2nm base die and HBM4E progress
Samsung confirmed a significant manufacturing upgrade: HBM5's base logic die will be fabricated on the company's in-house 2nm process. That's a full node shrink from the 4nm used in HBM4 and HBM4E. The smaller process should improve power efficiency, but it also gives Samsung vertical integration advantages. The company runs both a memory business and a logic foundry, letting it build the entire HBM5 stack internally.
The company has already validated HPB on the current generation. Samsung said it implemented and verified the cooling technology on HBM4E, whose first 12-layer samples began shipping last month. Those HBM4E chips run at 14 Gbps, scaling to 16 Gbps, with 3.6 TB/s bandwidth per stack.
“AI systems are becoming more powerful and densely integrated, making heat management, data-processing efficiency, and packaging stability just as important as memory performance itself.”
— Song Jai-hyuk, President and CTO of Samsung's Device Solutions division
How SK hynix is solving the same problem differently
SK hynix arrived at the same bottleneck via a different route. Its iHBM design embeds cooling elements directly at the D2D PHY layer hotspot. The elements use electrically non-conductive but thermally conductive silicon. SK hynix claims this approach cuts thermal resistance by more than 30% compared to current products.
The engineering philosophies differ.

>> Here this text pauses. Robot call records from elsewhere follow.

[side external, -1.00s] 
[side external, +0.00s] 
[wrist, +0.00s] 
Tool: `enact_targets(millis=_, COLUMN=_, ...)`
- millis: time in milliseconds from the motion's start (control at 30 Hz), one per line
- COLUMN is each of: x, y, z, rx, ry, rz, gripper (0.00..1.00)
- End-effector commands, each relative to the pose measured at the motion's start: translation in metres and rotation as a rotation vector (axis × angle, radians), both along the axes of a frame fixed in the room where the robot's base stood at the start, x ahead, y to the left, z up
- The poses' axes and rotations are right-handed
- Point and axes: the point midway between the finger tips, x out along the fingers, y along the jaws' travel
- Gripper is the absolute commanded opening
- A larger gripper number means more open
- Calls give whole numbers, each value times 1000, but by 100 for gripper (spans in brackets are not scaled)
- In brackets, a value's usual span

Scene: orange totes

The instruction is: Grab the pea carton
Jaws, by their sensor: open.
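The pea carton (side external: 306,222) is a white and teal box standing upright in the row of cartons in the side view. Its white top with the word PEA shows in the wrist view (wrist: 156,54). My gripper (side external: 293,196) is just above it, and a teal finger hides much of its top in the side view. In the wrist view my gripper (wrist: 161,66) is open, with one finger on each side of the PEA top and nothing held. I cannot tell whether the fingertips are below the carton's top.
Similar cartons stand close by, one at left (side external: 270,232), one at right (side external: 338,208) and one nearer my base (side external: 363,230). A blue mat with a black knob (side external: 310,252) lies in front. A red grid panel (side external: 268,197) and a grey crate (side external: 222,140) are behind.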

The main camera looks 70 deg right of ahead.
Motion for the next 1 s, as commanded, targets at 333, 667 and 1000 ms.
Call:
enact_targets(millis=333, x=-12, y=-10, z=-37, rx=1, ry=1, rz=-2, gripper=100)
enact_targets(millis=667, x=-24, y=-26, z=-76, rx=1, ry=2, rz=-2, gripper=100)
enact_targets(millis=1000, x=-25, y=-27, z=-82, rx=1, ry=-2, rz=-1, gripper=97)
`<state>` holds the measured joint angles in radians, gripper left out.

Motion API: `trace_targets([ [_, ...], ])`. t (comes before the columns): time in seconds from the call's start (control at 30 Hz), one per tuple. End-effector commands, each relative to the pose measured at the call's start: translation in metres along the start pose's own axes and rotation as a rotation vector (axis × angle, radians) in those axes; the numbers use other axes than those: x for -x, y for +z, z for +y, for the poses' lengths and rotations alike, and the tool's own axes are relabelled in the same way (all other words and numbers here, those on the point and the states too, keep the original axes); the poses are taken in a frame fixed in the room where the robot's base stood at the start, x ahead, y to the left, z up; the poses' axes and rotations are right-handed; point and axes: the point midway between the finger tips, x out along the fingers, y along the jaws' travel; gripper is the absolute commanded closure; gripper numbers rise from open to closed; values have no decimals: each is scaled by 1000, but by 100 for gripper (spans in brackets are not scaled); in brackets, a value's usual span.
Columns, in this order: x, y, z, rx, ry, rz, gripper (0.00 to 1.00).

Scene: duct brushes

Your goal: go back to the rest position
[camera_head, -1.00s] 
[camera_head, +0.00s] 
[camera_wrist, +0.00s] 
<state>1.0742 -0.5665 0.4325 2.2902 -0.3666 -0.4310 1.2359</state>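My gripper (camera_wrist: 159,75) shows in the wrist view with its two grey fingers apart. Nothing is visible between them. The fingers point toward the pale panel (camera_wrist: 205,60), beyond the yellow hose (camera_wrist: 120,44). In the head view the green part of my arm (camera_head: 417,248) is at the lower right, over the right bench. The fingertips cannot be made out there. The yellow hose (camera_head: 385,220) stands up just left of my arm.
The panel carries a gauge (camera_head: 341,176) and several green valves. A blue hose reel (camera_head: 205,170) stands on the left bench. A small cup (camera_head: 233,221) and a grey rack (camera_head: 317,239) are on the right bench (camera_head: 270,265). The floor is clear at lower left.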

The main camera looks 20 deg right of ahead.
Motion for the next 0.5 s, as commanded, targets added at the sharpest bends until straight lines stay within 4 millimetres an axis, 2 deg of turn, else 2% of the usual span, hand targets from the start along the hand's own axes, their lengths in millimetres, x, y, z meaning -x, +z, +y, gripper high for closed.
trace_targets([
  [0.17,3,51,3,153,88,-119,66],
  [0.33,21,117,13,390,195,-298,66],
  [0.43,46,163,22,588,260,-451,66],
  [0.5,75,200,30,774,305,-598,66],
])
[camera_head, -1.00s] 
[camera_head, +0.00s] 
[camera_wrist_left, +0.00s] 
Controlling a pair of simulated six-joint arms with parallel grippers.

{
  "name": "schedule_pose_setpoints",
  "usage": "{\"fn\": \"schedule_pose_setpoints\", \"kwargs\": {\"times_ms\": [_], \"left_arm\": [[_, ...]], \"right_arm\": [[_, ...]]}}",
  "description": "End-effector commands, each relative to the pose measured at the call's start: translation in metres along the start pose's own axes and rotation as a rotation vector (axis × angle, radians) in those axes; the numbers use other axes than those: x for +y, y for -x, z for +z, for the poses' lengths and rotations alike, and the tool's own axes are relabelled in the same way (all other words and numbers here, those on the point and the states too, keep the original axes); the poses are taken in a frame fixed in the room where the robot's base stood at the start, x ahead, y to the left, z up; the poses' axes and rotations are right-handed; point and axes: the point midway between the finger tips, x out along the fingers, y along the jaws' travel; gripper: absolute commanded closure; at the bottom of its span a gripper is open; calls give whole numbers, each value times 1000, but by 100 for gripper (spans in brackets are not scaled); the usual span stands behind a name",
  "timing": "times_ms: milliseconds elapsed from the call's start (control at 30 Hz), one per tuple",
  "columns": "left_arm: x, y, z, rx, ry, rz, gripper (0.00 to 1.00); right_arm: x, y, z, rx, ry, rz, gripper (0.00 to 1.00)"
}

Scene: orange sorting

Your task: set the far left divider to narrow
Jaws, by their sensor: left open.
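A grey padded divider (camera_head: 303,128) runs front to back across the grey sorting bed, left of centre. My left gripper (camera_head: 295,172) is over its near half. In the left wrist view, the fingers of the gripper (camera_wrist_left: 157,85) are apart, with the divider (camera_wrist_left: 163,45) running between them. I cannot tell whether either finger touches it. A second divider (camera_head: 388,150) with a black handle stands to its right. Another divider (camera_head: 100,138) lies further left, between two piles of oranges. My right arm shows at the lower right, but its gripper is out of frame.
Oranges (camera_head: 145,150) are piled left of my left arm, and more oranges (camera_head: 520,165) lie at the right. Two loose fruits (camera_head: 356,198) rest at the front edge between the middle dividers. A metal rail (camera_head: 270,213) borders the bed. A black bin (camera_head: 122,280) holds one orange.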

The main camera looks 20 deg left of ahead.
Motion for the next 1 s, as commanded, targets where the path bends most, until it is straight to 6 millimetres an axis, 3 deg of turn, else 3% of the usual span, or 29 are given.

Samsung's HPB creates dedicated heat channels running through the stack. SK hynix's iHBM places cooling material right where the heat generates. Both target the same interface, but the manufacturing and yield implications could diverge significantly.

Why both companies are solving this now
A roadmap from KAIST (Korea Advanced Institute of Science and Technology) projected HBM5 specifications that explain the urgency. The next generation is expected to reach a 4,096-bit interface, roughly 4 TB/s bandwidth per stack. Per-stack power consumption could hit around 100 watts. That thermal load makes current packaging approaches unworkable.
Both Samsung and SK hynix are reworking their thermal designs now rather than scrambling at launch. AI accelerator manufacturers like Nvidia need reliable thermal performance guarantees before committing to memory suppliers. Song said Samsung would continue building its competitiveness through cooperation with partners, including Nvidia.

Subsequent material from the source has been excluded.